Monday, October 10, 2011

Stream of Consciousness/Musings of Eternity/Joy

Writing Territories
Uselessness
Time
Matthew 22:37
Macroeconomics
Inequity
Meeting MLK
Bandanas
SCUBA
Seashell/Sleeping Bear
Patience

I spend a lot of time wondering what Heaven will be like.  I’m a planner.  I like to dream.  I like to guess what’ll happen, but only if the event’s super far away and I don’t have a risk of disappointment. 
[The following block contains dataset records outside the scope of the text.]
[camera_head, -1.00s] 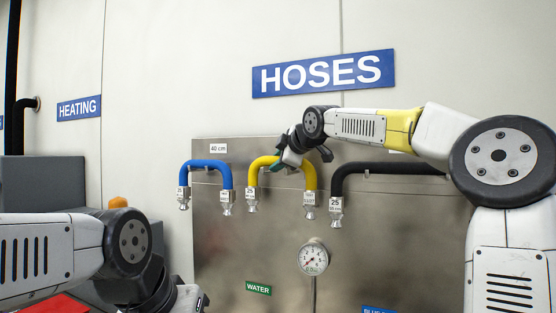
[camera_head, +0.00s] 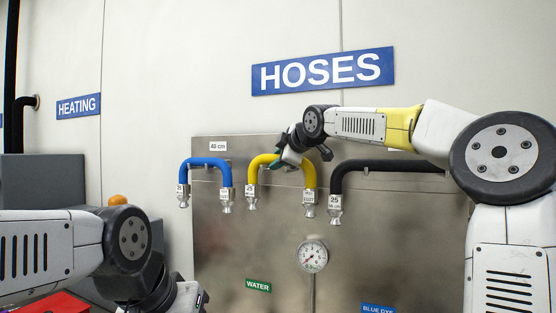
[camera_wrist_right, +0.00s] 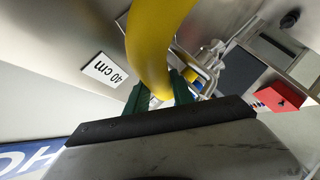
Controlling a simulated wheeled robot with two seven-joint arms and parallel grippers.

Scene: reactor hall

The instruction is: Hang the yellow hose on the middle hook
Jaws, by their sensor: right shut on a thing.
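The yellow hose (camera_head: 308,176) is bent in an arch in front of the steel panel, both metal end fittings hanging down. It lies between the blue hose and the black hose. My right gripper (camera_head: 288,164) is shut on the top of its arch. In the right wrist view the yellow hose (camera_wrist_right: 152,60) runs between the green fingertips (camera_wrist_right: 158,92). The middle hook is hidden behind the hose and gripper, so I cannot tell whether the hose rests on it. My left arm (camera_head: 130,245) is at the lower left; its fingers are not clearly seen.
The blue hose (camera_head: 207,162) hangs left and the black hose (camera_head: 390,166) right, partly behind my right arm. The steel panel (camera_head: 240,240) carries a gauge (camera_head: 312,255) and a WATER label (camera_head: 258,286). A HOSES sign (camera_head: 322,73) is above. A red box (camera_wrist_right: 279,97) shows in the wrist view.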

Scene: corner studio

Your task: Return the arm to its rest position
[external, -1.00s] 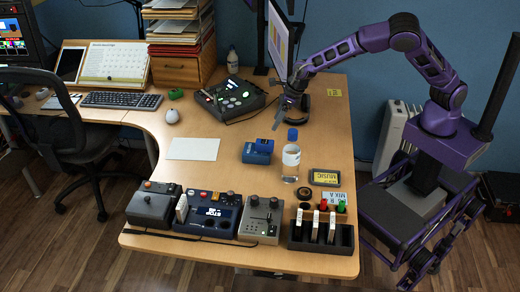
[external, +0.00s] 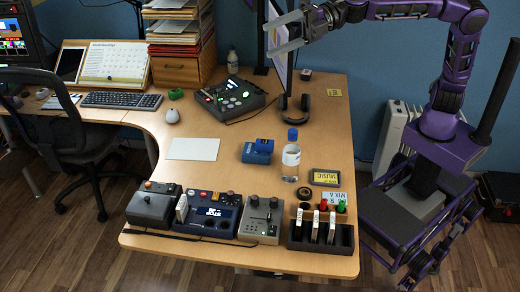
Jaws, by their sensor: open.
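My gripper (external: 284,34) is at the top middle of the external view, raised above the back of the desk. It is open, with its two grey fingers pointing left and nothing between them. The fingers overlap the monitor (external: 276,62) in the picture; I cannot tell how close they are to it. My purple arm rises from my base at the right and stretches left, with its forearm near level along the top of the view.
On the desk (external: 225,174) stand a water bottle (external: 291,155), a blue box (external: 258,151), a headphone stand (external: 304,103), a black console (external: 234,97) and several control boxes along the front edge. A white radiator (external: 393,135) stands behind my base. The air above the desk's right side is clear.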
Sometimes I imagine God as a farmer.  I see him cultivating the land, that’s us, and watching very carefully and giving us fertilizer when we need it but letting it storm on us without covering us up because He knows we really need the water.  And I see Him begging—begging us to grow even though sometimes we don’t want to reach up out of that soil so sometimes the weeds pull us under and the farmer greaves for that because we were the very special turnip he was saving for his little girl.
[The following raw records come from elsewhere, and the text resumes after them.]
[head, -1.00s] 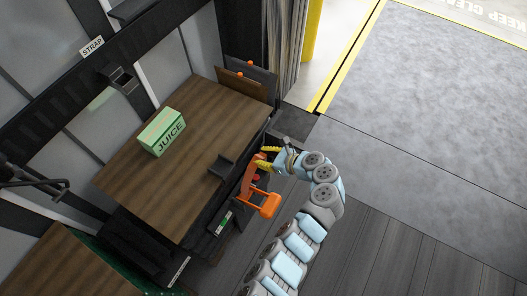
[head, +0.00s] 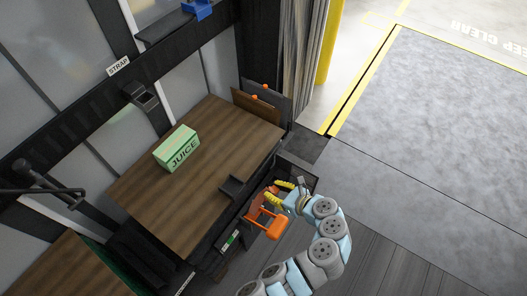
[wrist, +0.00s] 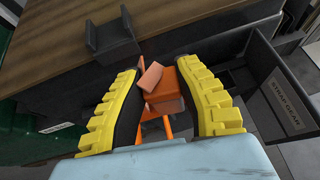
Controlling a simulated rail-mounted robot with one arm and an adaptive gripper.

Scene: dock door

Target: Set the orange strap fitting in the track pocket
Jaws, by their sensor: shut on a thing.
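The orange strap fitting (head: 266,222) is between the two yellow-padded fingers of my gripper (head: 279,193), which is shut on it at the front edge of the wooden table. In the wrist view, its orange body (wrist: 165,98) sits between the fingers, and its lower part is partly hidden behind them and the wrist. The black track (head: 92,110) runs along the wall at upper left, with a "STRAP" label. A black pocket (head: 142,96) is on it below the label, well away from my gripper. I cannot see into its bottom.
A green juice carton (head: 177,149) stands on the wooden table (head: 200,215). A black bracket (head: 233,187) is at the table's front edge. An open drawer marked "STRAP GEAR" (wrist: 282,104) is beside my gripper.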

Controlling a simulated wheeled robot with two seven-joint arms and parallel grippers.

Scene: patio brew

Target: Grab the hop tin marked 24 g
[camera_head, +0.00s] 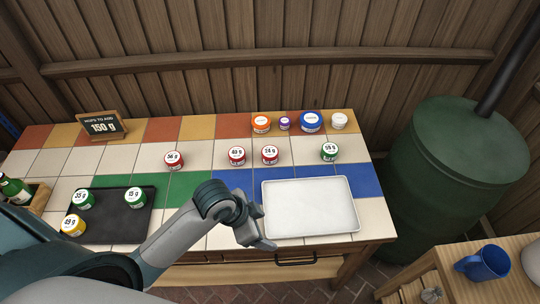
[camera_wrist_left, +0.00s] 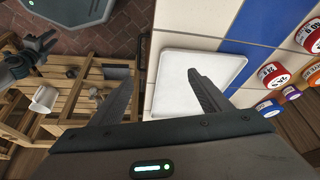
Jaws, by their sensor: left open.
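The hop tin marked 24 g (camera_head: 270,155) is red with a white lid label and stands on the tiled counter, right of the red 63 g tin (camera_head: 237,156). In the left wrist view the 24 g tin (camera_wrist_left: 273,75) is at the right, beyond the white tray. My left gripper (camera_head: 262,243) is at the near left corner of the white tray (camera_head: 310,207), nearer to me than the tin and apart from it. In the wrist view its two fingers (camera_wrist_left: 160,95) are spread with nothing between them. My right gripper (camera_wrist_left: 35,55) shows small and dark at the wrist view's left.
A green 55 g tin (camera_head: 329,151) and a red 56 g tin (camera_head: 174,160) stand in the same row. Several coloured tins stand behind. A dark tray (camera_head: 125,222) holds tins at left. A sign (camera_head: 101,126) reads 150 g.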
And I think that my farmer-God wouldn’t worry about all this money stuff, even if I only think that because I don’t think our lives should be based off of something that doesn’t even tangibly exist, because he gets that you don’t actually need that money stuff that you just need people to be nice enough to you to give you the stuff you need and then you can go have a merry ole time—an even merrier time that if you tried to buy it. 
I don’t think there will be any clocks in Heaven.  I really don’t think time’ll exist at all, because honestly, what does it matter if you’re five minutes late when you’re doing what you’re really supposed to be doing.  I feel like time only matters to us because our lives are so unfocused that we can’t even pay attention to when we should be eating.  Sleeping.  Getting up.  Doing work.  Resting.  But if we really got quiet, then we could hear that, just off of the beating of our heart and the groans of our joints and the sighs of our lungs.
And I think that right after I meet my God/Jesus/Holy Spirit in Heaven, I’m going to run to Dr. MLK just as fast as I can because I’ve got a lot of things that I want to say to him but because more than anything I just want to see that he really did exist and courage of that caliber can actually reside in a human being and then acknowledge that it wasn’t his courage at all but the courage of God/Jesus/Holy Spirit.
And then I’ll spend all that timeless eternity smiling until the tears run down my face because I have that courage, too.